- **Exercise brief**
Find every line containing the word "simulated" in the records below; report only how many there are.

- **Data extract**
_ _ _ _ _

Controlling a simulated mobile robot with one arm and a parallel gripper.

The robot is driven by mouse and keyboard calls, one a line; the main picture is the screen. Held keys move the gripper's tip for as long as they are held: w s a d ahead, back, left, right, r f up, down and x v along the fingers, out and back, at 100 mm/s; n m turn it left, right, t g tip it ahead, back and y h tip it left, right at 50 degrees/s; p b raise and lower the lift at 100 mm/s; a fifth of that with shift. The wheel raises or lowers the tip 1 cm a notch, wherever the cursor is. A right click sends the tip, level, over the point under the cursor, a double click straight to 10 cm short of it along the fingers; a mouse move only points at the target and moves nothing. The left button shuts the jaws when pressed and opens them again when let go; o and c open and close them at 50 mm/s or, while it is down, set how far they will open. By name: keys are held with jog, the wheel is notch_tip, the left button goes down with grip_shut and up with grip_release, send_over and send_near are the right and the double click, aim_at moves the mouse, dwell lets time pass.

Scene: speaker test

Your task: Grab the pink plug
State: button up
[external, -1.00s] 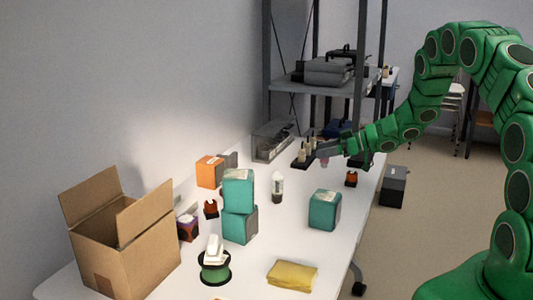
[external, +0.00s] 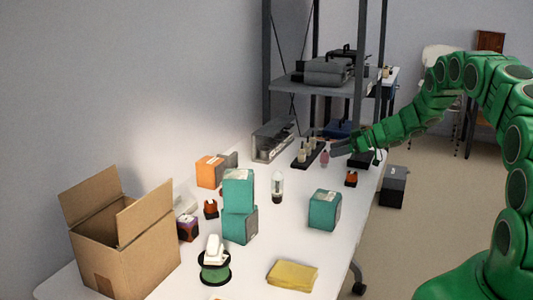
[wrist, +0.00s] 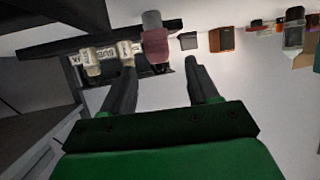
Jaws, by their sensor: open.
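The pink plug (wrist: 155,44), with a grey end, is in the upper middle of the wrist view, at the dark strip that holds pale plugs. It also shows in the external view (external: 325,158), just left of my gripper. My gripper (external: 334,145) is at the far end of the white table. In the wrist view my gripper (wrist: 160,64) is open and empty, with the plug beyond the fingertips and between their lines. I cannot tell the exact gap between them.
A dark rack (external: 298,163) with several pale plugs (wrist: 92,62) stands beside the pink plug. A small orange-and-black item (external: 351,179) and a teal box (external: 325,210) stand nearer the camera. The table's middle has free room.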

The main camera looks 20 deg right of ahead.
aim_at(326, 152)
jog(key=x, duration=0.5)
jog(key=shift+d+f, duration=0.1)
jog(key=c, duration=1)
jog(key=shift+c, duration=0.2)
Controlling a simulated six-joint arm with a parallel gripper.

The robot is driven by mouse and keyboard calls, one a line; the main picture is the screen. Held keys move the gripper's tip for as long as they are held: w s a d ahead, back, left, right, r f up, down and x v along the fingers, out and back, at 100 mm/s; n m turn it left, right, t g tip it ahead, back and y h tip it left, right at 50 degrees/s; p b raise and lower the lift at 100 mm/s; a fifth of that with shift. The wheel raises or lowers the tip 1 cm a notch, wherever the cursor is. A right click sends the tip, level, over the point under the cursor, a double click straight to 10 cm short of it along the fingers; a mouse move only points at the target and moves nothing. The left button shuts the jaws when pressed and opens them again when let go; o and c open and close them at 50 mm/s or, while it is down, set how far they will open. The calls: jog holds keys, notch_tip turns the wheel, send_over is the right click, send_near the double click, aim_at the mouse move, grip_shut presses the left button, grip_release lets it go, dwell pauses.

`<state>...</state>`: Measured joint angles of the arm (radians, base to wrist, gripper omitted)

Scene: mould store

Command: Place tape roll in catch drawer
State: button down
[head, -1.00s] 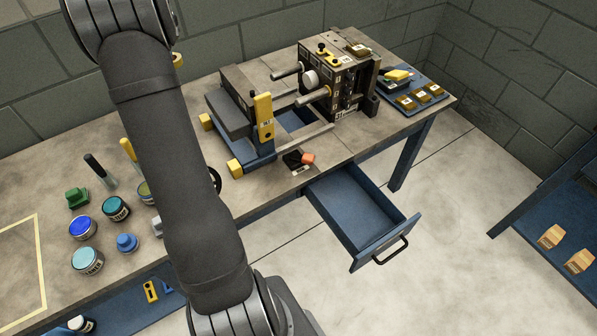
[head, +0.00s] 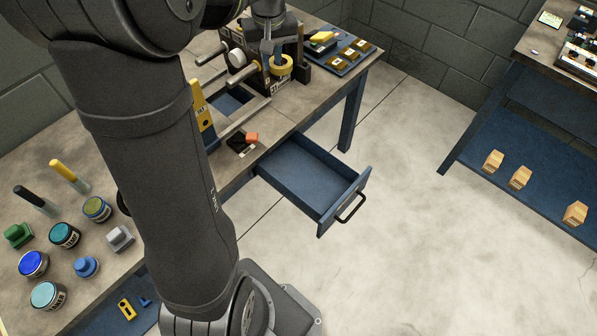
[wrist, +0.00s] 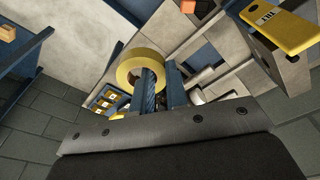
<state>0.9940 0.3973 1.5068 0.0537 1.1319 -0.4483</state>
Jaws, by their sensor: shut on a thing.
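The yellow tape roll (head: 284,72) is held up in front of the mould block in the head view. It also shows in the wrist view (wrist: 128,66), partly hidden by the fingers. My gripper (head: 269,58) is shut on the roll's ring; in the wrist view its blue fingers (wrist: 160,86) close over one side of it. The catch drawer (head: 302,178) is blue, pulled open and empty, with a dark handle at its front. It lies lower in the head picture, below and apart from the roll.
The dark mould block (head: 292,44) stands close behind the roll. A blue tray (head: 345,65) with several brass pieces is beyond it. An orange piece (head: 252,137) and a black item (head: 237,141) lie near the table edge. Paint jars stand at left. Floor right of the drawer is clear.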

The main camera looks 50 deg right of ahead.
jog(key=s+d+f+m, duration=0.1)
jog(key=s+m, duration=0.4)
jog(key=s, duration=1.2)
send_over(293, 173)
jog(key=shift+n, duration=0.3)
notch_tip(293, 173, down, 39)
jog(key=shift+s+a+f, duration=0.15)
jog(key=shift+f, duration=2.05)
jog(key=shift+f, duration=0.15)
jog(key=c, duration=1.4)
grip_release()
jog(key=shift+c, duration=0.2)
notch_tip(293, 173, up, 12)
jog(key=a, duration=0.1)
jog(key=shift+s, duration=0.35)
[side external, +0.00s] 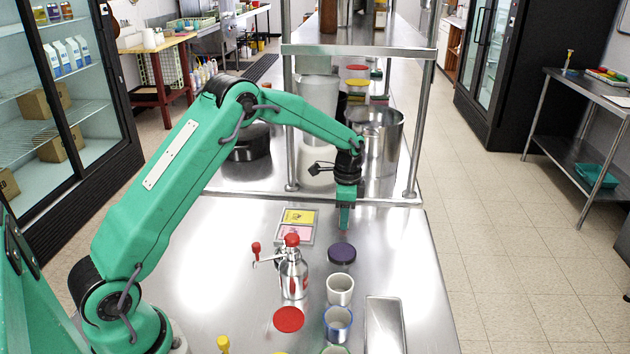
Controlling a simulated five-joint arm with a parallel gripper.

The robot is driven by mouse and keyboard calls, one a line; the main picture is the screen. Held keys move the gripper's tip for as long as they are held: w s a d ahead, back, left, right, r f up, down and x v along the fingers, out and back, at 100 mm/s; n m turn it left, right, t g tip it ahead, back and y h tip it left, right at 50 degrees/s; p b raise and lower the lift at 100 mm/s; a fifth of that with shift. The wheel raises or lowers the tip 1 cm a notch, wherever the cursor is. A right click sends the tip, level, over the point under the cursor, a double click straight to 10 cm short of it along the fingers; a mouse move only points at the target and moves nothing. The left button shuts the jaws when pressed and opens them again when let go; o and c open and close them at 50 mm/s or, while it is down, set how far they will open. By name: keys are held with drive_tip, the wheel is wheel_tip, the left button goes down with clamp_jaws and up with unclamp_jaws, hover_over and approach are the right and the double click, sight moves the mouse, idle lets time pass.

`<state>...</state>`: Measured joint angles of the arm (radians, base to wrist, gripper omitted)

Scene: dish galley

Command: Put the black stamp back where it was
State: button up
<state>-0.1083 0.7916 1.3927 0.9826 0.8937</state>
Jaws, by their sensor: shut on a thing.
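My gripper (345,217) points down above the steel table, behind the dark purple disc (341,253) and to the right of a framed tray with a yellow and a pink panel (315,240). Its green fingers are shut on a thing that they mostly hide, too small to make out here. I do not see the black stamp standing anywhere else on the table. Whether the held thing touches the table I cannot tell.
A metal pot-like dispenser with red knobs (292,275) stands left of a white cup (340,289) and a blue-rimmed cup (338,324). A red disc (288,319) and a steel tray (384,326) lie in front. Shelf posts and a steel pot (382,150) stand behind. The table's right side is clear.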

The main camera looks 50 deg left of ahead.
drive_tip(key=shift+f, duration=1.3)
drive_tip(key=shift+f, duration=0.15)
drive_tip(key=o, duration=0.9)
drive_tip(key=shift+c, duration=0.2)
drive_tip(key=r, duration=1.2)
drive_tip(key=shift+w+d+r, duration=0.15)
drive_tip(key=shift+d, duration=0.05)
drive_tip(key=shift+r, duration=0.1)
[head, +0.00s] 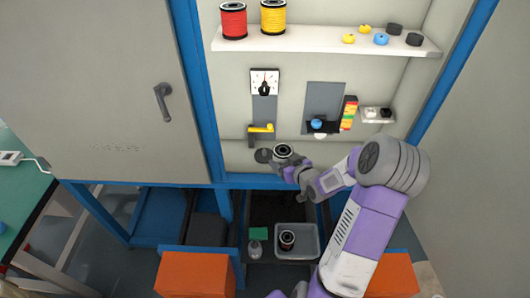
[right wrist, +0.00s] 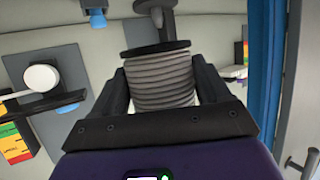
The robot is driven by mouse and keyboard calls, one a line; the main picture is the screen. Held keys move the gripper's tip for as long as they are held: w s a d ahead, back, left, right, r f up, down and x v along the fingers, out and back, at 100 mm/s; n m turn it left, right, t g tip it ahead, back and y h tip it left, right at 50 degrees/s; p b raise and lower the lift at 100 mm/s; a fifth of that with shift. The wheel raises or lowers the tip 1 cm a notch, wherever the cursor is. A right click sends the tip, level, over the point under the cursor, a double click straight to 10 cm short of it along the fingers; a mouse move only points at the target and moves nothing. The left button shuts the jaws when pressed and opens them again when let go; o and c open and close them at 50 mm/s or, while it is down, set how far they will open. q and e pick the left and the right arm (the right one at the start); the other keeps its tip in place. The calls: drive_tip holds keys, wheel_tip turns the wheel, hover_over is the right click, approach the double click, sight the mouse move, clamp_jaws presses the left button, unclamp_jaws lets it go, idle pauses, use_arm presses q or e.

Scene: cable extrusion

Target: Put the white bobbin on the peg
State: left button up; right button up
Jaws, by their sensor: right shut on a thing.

_ _ _ _ _

- **Exercise output**
3